I bring this up because I recently spent an entire day, 12+ hours, sitting at my desk frantically revising. My publisher wanted the first round of edits for Secondhand Shadow finished by the end of January. Most of it was little things (there’s a whole different rant in there as to why these little things needed changing, we’ll have to see how willing I am to possibly annoy my publisher by complaining about their standards), but the big thing was, the entire ending needed restructuring.

“You have a Lord of the Rings ending,” I was told. “It just kinda goes on and on.” And I winced and nodded and agreed because I knew they were right. And then I managed to put off fixing the ending — which was going to involve splicing three scenes into one, writing two new ones with bits of old ones scattered through them, and reshaping the final scene into a different setting — until the last day before it was due.

And I did it. I did it all. I fixed everything the best way I could figure to fix it, got my sister out of bed to read over it and make sure I hadn’t committed any egregious screw-ups, and emailed it to the publisher at 11:59 pm. Ahhh, the stench of burning deadline.

Did I do enough? Will I need to fix it more, or fix problems that I created while fixing the old problems? That remains to be seen. But I did it, y’all. Behold my pregnant pony.

That Peculiar Mistress, Inspiration

People always ask writers where they get their ideas. Writers are generally baffled by this question because for most of us, ideas come in an endless, even overwhelming flow. The problem is finding the time to write them all! That’s certainly how it used to be for me. I kept entire notebooks full of half-sketched-out ideas. I would actually cry, sometimes, reflecting on the unlikelihood of me ever writing all the things I wanted to write before I die.

Secondhand Shadow was probably one of my more random inspirations. I had just watched Eragon (…yeahhh) and I was simultaneously sighing over Garret Hedlund’s pretty face and chewing on the “mind-linked magical creature” trope, which I love. And I thought… suppose the mind-linked magical creature was a human? Thus was Damon born.

(So, yeah, the first version of Damon looked a whole lot like Murtagh from the movie Eragon. He evolved from there, but I won’t argue with anyone who chooses to visualize him that way.)


In the last couple years, my fount of endless ideas has dried up considerably. Not that I stopped writing.

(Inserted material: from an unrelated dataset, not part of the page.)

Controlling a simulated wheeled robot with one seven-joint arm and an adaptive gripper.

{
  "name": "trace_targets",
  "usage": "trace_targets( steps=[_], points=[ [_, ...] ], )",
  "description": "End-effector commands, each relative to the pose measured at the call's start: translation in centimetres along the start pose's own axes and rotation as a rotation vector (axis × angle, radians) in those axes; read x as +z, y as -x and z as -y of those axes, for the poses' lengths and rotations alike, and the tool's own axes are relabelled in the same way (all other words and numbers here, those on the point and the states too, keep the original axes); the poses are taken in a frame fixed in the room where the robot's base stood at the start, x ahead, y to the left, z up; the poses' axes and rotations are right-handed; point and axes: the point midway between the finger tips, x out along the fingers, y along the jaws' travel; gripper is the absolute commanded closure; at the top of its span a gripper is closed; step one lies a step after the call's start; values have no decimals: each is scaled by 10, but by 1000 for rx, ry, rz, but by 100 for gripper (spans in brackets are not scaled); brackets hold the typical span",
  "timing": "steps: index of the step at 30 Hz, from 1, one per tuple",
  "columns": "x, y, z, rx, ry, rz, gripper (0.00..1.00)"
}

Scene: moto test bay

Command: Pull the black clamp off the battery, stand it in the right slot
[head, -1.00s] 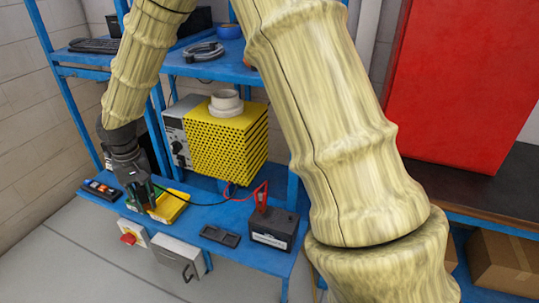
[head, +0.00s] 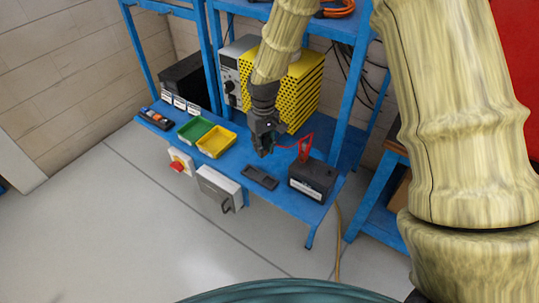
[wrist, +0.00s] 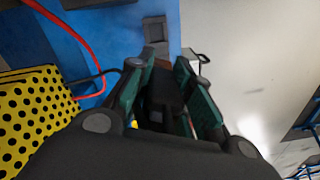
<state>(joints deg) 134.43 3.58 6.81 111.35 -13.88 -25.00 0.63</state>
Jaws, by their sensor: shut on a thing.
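My gripper (head: 264,150) is in the head view, pointing down above the blue bench, left of the battery. In the wrist view its green-padded fingers (wrist: 172,72) are shut on the black clamp (wrist: 163,92), which is dark and partly hidden. A black cable runs to it from the left. The black battery (head: 312,180) stands at the bench's right end, with the red clamp (head: 304,150) upright on it. The flat black slotted holder (head: 260,178) lies below and in front of my gripper, left of the battery; part of it shows in the wrist view (wrist: 154,28).
A yellow perforated unit (head: 297,95) stands behind my gripper. Green (head: 194,130) and yellow (head: 216,142) trays lie to the left on the bench (head: 238,162). A red cable (wrist: 75,35) loops near the gripper. A grey switch box (head: 218,188) hangs on the bench front.

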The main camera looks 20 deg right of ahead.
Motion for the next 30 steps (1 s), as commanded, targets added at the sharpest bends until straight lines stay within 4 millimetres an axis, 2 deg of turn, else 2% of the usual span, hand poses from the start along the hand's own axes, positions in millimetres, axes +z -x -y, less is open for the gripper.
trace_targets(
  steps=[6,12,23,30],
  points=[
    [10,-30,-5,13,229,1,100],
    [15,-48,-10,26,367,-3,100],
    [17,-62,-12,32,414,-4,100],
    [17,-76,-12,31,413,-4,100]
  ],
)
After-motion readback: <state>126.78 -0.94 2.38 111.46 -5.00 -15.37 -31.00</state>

I would pull out old ideas and try to breathe life back into them, which thus far has not worked — and makes me sad because they are good ideas and I want to write them. I’ve also written a crap ton of fanfic (which is a topic for another time), which I feel has kept me in good practice but also possibly sapped my creativity? Like, I realized I was pouring all my Writerly Feelings into fanfic, which is completely fine if that makes you happy, but for me as a person who wants to publish original material and have a Writerly Career, fanfic needed to remain a hobby, something to fit between other things, not the whole enchilada.

I have a new idea now, the first really new idea I’ve had in ages, and I probably shouldn’t talk about it too much because it’ll jinx it or something. But inspiration this time came from an even nutsier place than mediocre fantasy movies. In my first post I mentioned Flight Rising. It’s a virtual pet site with dragons. And it’s become my personal soap opera. All my dragons have little personalities and storylines and relationships with each other. That forced me to think up new stuff, and it throws in a bit of randomness too that you then have to work into your story — like the computer assigning your first dragon a mate that you think is ugly, or your dragon OTP’s highly-anticipated mating producing… one egg, or the site crashing for three days which you decide means there was an earthquake and your lair collapsed. How many dragons survived???!

No, I’m not writing about dragons. But I am borrowing character traits and storylines from my dragons. And I am not ashamed. Wish me luck!